The Possibly True Story Behind The Hangover

After it took the top spot at the box office this weekend and enjoyed relatively good reviews to boot, everyone wants to talk about The Hangover. (The reviews are justified. We didn't run one, for which I blame E3, but it's a great comedy.) Some folks are persistently calling it a sleeper hit, which is absurd; as Jeff Wells points, out, it's just a hit. Period. Todd Phillips took a mediocre script, seriously reworked it and worked with his producers to secure a solid, cheap trio to headline the project. The result is gold. But is it also true? Nikki Finke claims to have the scoop on the 'real' Hangover story. But that's not even as interesting as what happened between script and screen.

Finke's story is that a producer on went missing during his own bachelor party, and woke up with a massive unexplained tab at a strip club. A friend, producer Chris Bender, thought it made a good story and started knocking ideas around with Jon Lucas and Scott Moore. The idea was to sell the spec script to New Line, which passed, and other studios also passed based on price and a sudden prevalence of bachelor party scripts, until CAA attached Todd Phillips and got Warner Brothers to bite. That led to wrangling that caused the original script ending up on screen in significantly different fashion. (Which happens all the time, but still.) Finke suggests that Todd Phillips and Jeremy Gerelick did such a huge rewrite on the script that they were essentially robbed by the WGA when it came time to attribute credit. That jibes with what my sources have told me.

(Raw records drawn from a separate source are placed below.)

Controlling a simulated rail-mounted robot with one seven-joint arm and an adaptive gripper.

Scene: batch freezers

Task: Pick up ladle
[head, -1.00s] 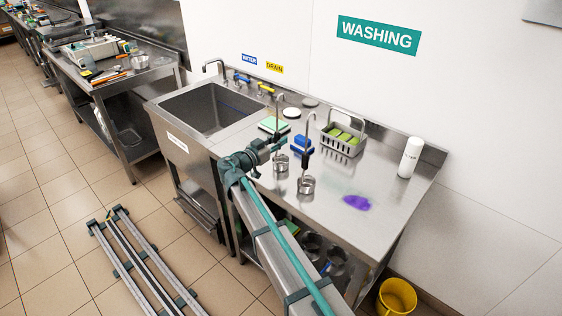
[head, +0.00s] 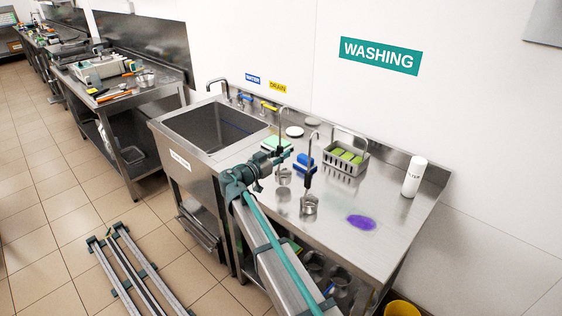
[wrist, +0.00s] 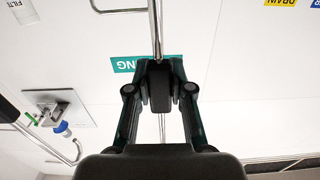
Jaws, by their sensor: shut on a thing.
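Two steel ladles with hooked tops and dark grips stand out in the head view over the washing bench. My gripper (head: 286,154) is shut on the upright handle of the left ladle (head: 284,177). In the wrist view the ladle handle (wrist: 155,25) runs up from between my closed fingers (wrist: 158,85). The ladle hangs upright, cup down; whether its cup touches the bench top is hard to tell. The other ladle (head: 309,205) is upright, just right and nearer, apart from my gripper.
The steel bench (head: 400,220) holds a blue sponge (head: 304,160), a wire basket of green sponges (head: 345,158), a white bottle (head: 414,176) and a purple spill (head: 361,222). A sink (head: 215,125) lies left. The wall is close behind.

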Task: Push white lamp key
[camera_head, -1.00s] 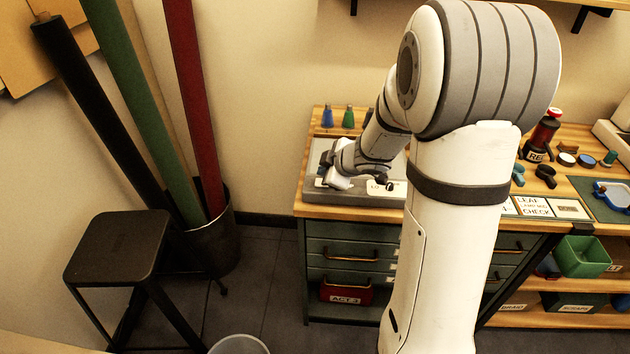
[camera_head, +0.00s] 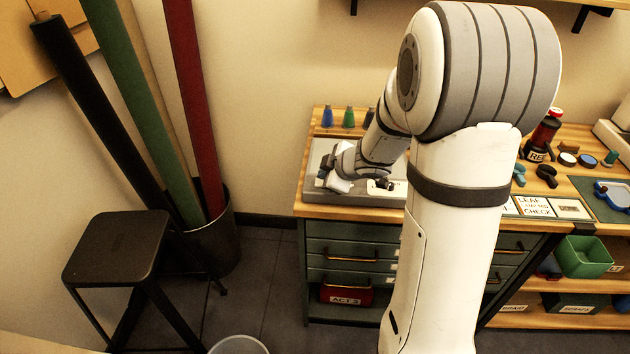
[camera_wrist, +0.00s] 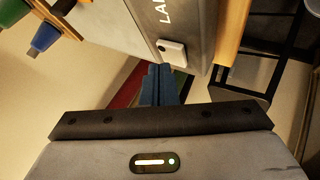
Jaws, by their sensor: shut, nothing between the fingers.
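The white lamp key (camera_wrist: 172,50) is a small white rocker with a dark dot, set on a grey panel (camera_wrist: 200,15) beside printed letters starting "LA". My gripper (camera_wrist: 160,70) is shut and empty. In the wrist view its blue-grey fingertips lie just below the key, close to it; I cannot tell whether they touch. In the head view my gripper (camera_head: 326,176) is low over the left part of the grey panel (camera_head: 350,198) on the table. My wrist covers much of the panel there, and I cannot make out the key in that view.
A black stool (camera_head: 118,245) and a bin of fabric rolls (camera_head: 212,243) stand to the left.

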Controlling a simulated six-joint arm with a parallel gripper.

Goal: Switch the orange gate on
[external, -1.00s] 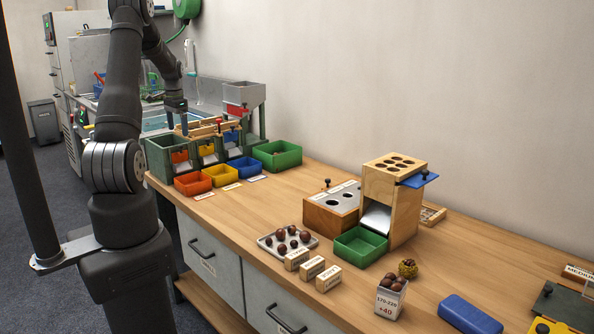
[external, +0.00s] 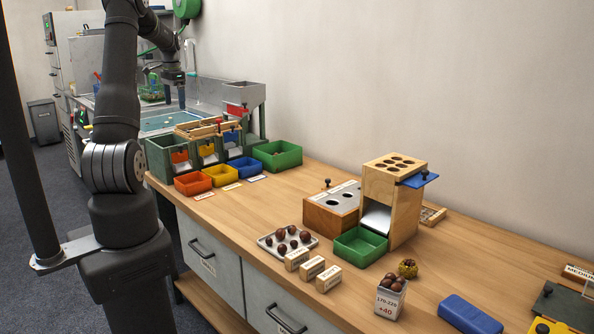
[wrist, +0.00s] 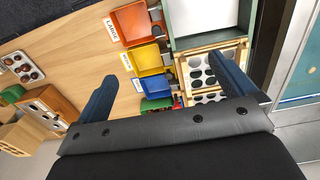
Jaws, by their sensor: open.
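The orange gate (external: 180,156) is a small orange plate on the front of the green sorter (external: 158,158), at its left lane. A yellow gate (external: 207,149) and a blue gate (external: 231,137) are in the lanes to its right. My gripper (external: 175,102) is open and empty, raised above and behind the sorter, clear of the gates. In the wrist view, my gripper's two dark blue fingers (wrist: 165,68) are wide apart with nothing between them. The orange gate cannot be made out clearly there.
Orange (external: 193,183), yellow (external: 222,175) and blue (external: 244,166) bins stand before the sorter. A green bin (external: 278,154) is to its right. A grey hopper (external: 243,93) rises behind. The bench (external: 280,196) is clear toward the middle.

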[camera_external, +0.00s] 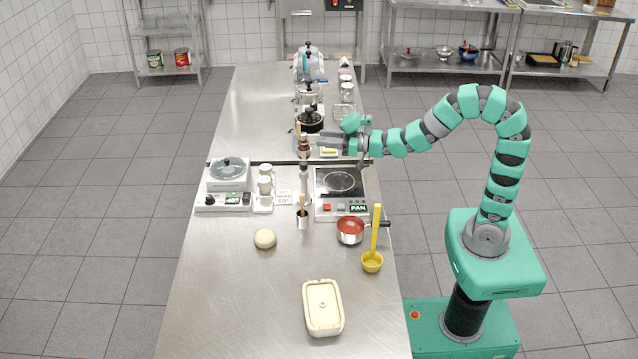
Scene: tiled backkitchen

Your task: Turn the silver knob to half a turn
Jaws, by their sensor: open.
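My gripper (324,143) reaches in from the right over the steel table, and its fingers point left. It is open with nothing clearly between the fingers. The fingertips are close to a brown-topped upright item (304,146); I cannot tell whether they touch it. I cannot make out a silver knob for certain at this size. A white device (222,201) on the left of the table has a dark knob (210,200) on its front panel, well away from my gripper. A black hotplate (339,184) with red and white buttons lies nearer the camera than my gripper.
A red-filled saucepan (350,232), a yellow ladle (373,262), a dough ball (265,239) and a cream lidded dish (323,307) stand on the near table (225,300). A dark pot (311,121) stands behind my gripper. The table's near left is clear.

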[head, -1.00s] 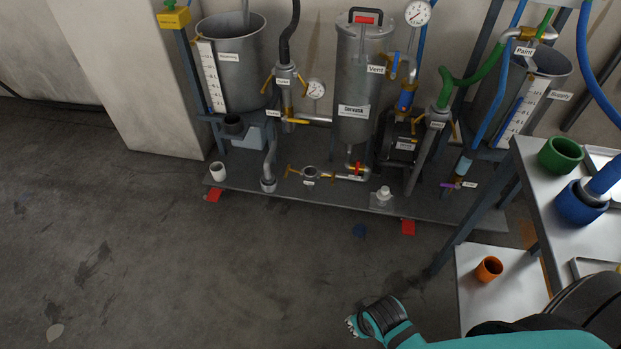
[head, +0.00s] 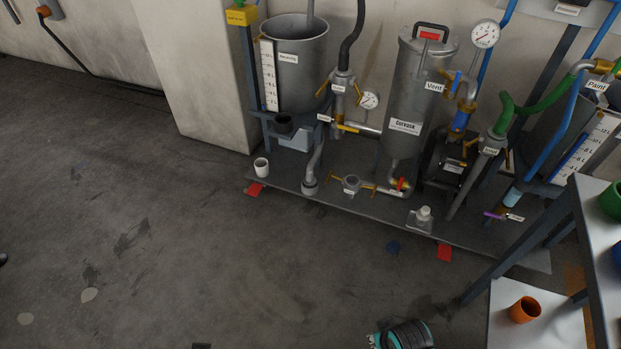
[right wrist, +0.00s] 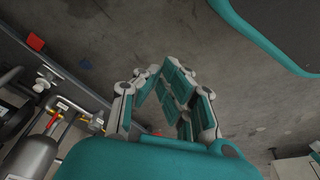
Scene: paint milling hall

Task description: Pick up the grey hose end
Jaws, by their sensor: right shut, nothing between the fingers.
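A bent grey hose (head: 318,157) hangs from the valve beside the receiving tank in the head view. Its lower end (head: 310,187) sits in or at a grey collar on the skid; I cannot tell which. A second straight grey piece (head: 470,182) slants down from the green hose. My right gripper (head: 375,341) is at the bottom edge of the head view, well in front of the skid and apart from both. In the right wrist view its fingers (right wrist: 172,78) come together, empty, over the floor. My left gripper is not seen.
The dark skid (head: 360,205) carries a steel vessel (head: 408,95), gauges, valves and a white cup (head: 261,167). A white table (head: 600,215) and lower shelf with an orange cup (head: 525,310) stand right. Floor at left is clear.

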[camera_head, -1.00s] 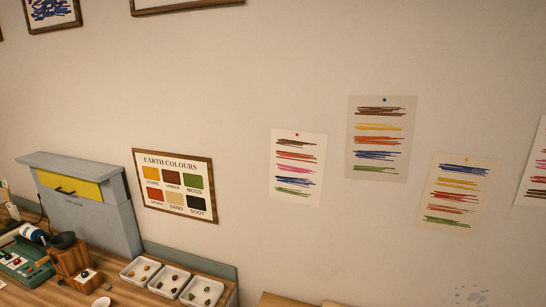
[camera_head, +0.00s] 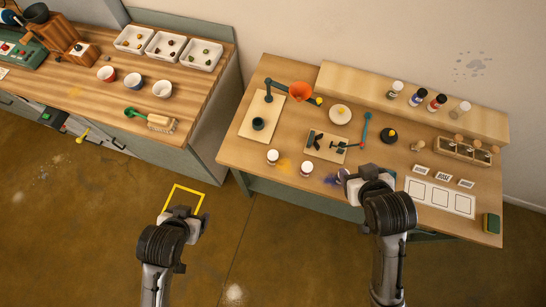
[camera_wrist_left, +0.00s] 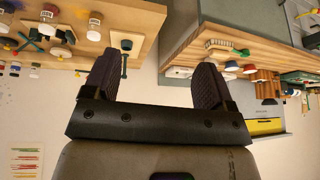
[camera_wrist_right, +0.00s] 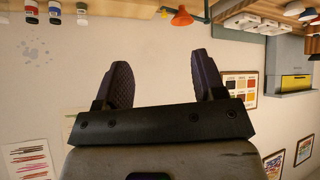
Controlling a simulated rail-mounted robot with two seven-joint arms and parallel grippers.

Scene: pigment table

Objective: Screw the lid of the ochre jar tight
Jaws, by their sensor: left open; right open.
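Two small jars with white tops stand near the front edge of the right-hand table: a left one (camera_head: 273,157) beside a yellow-ochre powder smear (camera_head: 286,164), and a right one (camera_head: 305,168). The labels are too small to read, so I cannot tell for sure which is the ochre jar, or whether its lid is tight. My left gripper (camera_head: 183,210) is open and empty, in front of the tables over the floor. My right gripper (camera_head: 366,177) is open and empty near the table's front edge, right of the jars, partly covering a dark blue smear.
Several jars, including a red one (camera_head: 437,102), stand on a raised back shelf (camera_head: 360,80). A left counter (camera_head: 190,90) holds bowls and trays.

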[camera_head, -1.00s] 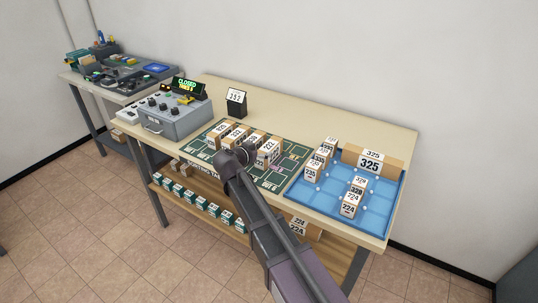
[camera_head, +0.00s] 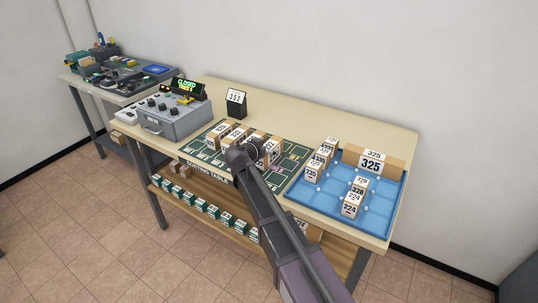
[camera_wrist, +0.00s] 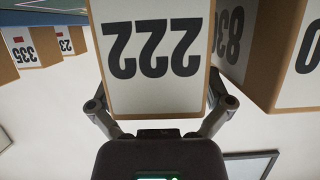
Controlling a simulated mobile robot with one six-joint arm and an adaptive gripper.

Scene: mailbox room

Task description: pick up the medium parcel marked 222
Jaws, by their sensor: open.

According to Finke, the rewrite involved "inserting the the baby, the tiger, Mike Tyson, the gangster, the cop car, and more." That 'more' is considerable: drastically changing Zach Galifianakis' character, who wasn't originally the bride's brother, and making Bradley Cooper's character more nuanced; originally he was basically a copy of the Vince Vaughn character from Old School. (As is still the case to some observers such as Vanity Fair.) There were other differences, too, like the plot point that had Cooper's character borrowing money from the asian gangster, leading to some of the film's conflict. So yeah, the original script is vastly different from what ended up on screen. And what we see now is likely significantly better than what we'd see if Phillips had stuck to the early pages.